In a statement issued after the verdict, Apple said that, “It is a fact that Samsung blatantly copied our design … “We’re grateful to the jury for their service and pleased they agree that Samsung should pay for copying our products.”

Samsung, meanwhile, complained that the verdict contradicted an earlier decision in which the extent of damages had been disputed. “Today’s decision flies in the face of a unanimous Supreme Court ruling in favor of Samsung on the scope of design patent damages,” Samsung said. “We will consider all options to obtain an outcome that does not hinder creativity.”

A brief history of Samsung vs. Apple

Samsung’s battle with Apple — and vice versa — has been raging on for seven years. This week’s decision marked the third retrial over the same five patents being contested in the suit.
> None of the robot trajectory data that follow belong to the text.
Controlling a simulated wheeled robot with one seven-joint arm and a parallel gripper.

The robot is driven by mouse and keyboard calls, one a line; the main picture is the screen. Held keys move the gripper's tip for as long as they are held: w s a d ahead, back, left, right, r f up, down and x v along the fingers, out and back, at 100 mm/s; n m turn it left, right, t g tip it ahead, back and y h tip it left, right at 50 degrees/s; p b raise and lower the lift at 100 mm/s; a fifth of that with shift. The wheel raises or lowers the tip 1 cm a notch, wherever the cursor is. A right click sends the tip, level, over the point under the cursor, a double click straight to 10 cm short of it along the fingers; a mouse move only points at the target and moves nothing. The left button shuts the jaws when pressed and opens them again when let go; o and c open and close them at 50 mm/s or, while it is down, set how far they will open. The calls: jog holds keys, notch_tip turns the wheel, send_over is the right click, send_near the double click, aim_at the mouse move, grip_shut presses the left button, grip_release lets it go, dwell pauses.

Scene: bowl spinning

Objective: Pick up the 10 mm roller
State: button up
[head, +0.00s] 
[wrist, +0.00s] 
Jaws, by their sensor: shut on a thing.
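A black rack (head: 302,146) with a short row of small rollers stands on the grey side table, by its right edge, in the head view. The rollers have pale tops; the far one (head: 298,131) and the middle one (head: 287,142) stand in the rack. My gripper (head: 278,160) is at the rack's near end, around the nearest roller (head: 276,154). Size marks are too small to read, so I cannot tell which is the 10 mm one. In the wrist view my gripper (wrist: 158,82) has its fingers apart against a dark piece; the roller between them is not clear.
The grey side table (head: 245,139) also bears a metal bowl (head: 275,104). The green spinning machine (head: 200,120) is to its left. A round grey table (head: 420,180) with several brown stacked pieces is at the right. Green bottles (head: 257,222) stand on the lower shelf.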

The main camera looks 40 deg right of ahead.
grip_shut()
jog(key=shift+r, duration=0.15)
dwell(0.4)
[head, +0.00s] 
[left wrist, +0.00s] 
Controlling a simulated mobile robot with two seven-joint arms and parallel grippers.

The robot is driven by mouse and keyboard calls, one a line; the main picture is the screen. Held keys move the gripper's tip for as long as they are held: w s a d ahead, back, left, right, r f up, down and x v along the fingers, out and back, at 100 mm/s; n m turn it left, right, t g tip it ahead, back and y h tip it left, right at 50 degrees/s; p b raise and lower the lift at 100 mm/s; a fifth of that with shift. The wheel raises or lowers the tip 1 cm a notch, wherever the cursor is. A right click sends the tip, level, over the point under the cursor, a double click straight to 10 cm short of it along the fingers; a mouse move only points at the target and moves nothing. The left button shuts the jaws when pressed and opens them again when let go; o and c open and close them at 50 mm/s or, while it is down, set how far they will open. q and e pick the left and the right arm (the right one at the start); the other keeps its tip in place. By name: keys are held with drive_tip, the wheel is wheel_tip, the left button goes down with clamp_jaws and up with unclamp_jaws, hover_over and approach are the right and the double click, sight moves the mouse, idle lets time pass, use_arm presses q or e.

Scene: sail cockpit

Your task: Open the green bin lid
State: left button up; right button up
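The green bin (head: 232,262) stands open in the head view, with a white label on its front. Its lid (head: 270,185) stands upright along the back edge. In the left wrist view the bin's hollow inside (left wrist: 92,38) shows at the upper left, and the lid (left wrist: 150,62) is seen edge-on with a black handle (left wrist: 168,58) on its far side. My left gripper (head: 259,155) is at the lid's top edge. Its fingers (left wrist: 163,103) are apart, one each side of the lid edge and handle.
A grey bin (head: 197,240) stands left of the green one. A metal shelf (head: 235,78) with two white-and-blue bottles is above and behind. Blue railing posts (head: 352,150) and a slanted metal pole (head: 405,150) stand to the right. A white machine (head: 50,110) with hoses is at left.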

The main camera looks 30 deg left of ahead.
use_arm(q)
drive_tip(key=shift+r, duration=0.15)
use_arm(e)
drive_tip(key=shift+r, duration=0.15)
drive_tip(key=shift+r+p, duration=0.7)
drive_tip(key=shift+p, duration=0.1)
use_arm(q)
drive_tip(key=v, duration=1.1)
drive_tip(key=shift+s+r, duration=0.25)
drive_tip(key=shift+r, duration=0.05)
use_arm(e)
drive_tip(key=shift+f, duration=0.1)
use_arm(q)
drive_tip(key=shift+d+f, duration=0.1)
Apple was originally awarded $1.05 billion in damages from Samsung back in 2012. However, Judge Lucy Koh reduced this figure after finding errors in the calculations used to get there. In 2013, Apple was awarded $290 million, only for this to be appealed by Samsung to the Supreme Court.

Jump forward to December 2016, and the Supreme Court agreed with Samsung’s argument that it was unfair to punish its entire profits based on one element of a design.

We wish we could say that this was the last we’ll hear of it. But with Samsung’s statement, you just know that the lawyers are back in their meeting room today discussing where to go next!